THE REQUEST → Work out how many lines in the listing below include the word "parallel". Give nothing but the number.

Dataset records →
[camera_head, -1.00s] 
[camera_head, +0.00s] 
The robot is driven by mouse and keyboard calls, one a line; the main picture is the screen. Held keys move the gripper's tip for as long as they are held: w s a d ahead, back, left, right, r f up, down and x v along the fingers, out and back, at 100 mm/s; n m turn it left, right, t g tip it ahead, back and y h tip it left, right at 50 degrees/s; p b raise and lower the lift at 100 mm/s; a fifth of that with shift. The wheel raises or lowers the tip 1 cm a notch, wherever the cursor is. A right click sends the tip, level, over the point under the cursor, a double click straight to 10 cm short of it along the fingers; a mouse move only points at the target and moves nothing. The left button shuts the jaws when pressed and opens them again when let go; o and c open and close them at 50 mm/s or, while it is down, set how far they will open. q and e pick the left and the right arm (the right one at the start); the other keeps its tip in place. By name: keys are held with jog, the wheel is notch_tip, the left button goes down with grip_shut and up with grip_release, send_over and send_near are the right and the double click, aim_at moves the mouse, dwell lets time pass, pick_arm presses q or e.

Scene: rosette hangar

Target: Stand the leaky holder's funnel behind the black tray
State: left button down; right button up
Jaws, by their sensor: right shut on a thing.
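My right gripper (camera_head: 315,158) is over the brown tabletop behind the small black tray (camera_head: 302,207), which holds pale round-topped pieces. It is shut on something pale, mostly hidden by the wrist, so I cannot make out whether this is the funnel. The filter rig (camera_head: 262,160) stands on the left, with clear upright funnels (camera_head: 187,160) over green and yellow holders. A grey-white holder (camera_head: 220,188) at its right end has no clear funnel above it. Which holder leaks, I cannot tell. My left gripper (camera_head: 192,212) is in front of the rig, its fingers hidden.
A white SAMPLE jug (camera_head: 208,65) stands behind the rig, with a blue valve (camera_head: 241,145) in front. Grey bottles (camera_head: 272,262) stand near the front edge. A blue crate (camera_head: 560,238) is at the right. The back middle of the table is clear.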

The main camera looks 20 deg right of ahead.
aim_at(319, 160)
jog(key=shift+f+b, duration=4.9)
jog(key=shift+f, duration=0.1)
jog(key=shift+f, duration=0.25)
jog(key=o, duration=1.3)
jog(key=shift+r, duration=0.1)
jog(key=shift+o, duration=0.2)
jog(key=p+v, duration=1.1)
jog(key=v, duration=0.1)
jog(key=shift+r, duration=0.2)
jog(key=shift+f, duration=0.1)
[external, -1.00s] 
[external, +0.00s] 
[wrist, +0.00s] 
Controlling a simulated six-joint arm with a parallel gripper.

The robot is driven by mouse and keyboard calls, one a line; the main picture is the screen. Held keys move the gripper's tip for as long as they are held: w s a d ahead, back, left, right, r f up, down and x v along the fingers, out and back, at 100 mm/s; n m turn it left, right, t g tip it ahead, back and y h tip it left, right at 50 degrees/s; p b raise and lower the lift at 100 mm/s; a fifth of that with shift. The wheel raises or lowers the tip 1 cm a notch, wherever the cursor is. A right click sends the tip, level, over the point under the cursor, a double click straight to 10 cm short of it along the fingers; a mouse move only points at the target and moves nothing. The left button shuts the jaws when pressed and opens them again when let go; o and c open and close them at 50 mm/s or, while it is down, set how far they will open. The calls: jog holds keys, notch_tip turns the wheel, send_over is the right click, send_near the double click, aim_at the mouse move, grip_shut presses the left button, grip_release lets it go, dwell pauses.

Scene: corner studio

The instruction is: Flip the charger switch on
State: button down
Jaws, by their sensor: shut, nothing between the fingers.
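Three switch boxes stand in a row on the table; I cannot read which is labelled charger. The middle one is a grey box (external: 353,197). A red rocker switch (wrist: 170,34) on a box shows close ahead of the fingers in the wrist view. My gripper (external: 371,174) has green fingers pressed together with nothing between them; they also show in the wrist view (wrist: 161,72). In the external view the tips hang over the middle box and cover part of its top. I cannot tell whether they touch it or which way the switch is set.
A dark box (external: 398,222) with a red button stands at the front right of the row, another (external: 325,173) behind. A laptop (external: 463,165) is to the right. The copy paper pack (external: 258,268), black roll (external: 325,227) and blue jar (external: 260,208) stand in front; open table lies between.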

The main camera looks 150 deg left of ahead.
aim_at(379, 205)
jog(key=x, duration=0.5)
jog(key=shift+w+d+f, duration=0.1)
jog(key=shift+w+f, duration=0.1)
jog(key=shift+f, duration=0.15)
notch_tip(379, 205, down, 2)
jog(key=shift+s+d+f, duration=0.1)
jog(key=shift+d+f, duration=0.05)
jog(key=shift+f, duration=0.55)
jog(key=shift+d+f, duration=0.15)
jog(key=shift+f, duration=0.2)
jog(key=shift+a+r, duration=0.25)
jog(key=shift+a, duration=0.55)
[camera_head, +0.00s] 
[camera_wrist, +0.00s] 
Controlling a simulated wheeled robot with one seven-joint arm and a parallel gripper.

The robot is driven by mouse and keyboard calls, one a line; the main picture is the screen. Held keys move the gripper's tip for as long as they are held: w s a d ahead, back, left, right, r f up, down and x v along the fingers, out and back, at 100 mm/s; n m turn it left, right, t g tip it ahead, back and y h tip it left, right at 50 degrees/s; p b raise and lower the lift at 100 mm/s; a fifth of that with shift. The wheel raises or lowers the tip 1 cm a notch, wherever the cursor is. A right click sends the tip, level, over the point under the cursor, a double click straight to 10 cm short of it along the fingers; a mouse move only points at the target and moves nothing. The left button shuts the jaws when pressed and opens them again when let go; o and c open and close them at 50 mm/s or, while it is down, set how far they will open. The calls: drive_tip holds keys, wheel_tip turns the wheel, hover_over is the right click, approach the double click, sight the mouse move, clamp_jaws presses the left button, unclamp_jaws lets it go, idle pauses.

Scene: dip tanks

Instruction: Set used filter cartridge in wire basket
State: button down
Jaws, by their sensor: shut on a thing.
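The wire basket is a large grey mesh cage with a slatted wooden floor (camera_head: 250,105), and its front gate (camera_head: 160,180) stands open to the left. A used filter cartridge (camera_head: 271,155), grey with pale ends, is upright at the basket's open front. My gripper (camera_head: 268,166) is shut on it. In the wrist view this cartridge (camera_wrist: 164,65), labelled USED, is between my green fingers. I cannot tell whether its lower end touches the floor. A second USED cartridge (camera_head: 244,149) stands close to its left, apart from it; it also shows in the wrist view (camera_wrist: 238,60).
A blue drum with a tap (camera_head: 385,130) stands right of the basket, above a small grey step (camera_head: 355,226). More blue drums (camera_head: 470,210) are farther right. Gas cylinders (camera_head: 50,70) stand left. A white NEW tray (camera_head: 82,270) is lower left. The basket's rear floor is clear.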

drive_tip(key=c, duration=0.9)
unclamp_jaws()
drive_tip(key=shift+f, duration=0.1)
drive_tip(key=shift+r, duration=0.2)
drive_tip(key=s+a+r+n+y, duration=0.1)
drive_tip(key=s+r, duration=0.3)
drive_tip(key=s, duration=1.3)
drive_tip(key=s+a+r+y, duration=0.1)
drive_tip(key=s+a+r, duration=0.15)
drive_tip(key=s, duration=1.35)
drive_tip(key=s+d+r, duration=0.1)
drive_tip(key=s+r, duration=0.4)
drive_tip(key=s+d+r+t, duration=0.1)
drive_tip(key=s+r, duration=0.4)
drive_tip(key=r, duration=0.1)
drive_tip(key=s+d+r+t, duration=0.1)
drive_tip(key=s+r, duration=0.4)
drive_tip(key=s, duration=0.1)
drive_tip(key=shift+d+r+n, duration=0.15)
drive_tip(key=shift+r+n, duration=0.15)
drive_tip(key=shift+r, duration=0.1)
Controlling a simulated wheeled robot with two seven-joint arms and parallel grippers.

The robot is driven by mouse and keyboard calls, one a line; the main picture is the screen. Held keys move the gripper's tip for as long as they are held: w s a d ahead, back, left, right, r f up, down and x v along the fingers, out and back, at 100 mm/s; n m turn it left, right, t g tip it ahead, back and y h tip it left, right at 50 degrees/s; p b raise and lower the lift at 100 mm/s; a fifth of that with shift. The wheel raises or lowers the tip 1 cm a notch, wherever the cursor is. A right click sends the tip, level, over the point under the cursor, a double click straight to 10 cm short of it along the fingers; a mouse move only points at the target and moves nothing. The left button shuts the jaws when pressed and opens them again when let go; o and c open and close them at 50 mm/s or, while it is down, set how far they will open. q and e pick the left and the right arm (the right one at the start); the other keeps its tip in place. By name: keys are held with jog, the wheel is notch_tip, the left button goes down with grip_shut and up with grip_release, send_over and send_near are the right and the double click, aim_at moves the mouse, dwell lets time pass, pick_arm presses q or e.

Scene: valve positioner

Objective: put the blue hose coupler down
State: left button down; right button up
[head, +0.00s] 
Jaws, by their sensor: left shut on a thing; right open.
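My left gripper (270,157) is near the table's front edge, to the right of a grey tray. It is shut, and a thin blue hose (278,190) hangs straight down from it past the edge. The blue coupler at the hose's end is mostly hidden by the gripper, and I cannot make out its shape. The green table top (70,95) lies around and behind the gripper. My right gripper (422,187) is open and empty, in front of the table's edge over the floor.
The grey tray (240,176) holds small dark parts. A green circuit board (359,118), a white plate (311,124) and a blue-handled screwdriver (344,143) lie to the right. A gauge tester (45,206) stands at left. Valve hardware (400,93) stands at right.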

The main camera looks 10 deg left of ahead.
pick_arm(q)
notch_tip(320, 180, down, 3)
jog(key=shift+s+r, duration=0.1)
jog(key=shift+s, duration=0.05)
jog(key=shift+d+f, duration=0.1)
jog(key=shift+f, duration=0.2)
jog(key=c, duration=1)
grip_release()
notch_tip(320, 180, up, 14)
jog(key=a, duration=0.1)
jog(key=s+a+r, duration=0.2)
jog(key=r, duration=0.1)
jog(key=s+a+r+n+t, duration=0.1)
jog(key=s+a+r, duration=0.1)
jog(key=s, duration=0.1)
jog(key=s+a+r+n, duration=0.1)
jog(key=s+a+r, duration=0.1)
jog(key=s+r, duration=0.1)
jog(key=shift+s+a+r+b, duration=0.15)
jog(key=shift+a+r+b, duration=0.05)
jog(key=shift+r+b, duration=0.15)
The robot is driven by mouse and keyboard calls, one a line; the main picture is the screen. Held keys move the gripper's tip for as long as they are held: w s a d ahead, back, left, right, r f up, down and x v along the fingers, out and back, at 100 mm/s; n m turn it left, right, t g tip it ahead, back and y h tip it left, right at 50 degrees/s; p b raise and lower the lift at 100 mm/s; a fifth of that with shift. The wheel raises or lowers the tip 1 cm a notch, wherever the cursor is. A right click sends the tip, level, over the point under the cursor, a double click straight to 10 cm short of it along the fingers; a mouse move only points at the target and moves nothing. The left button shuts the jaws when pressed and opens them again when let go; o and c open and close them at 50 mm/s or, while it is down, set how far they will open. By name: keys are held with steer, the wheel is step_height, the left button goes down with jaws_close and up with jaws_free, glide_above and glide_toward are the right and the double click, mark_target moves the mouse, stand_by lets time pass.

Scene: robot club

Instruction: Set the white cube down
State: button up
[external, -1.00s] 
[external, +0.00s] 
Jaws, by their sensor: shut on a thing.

SOLUTION TO THIS TASK → 3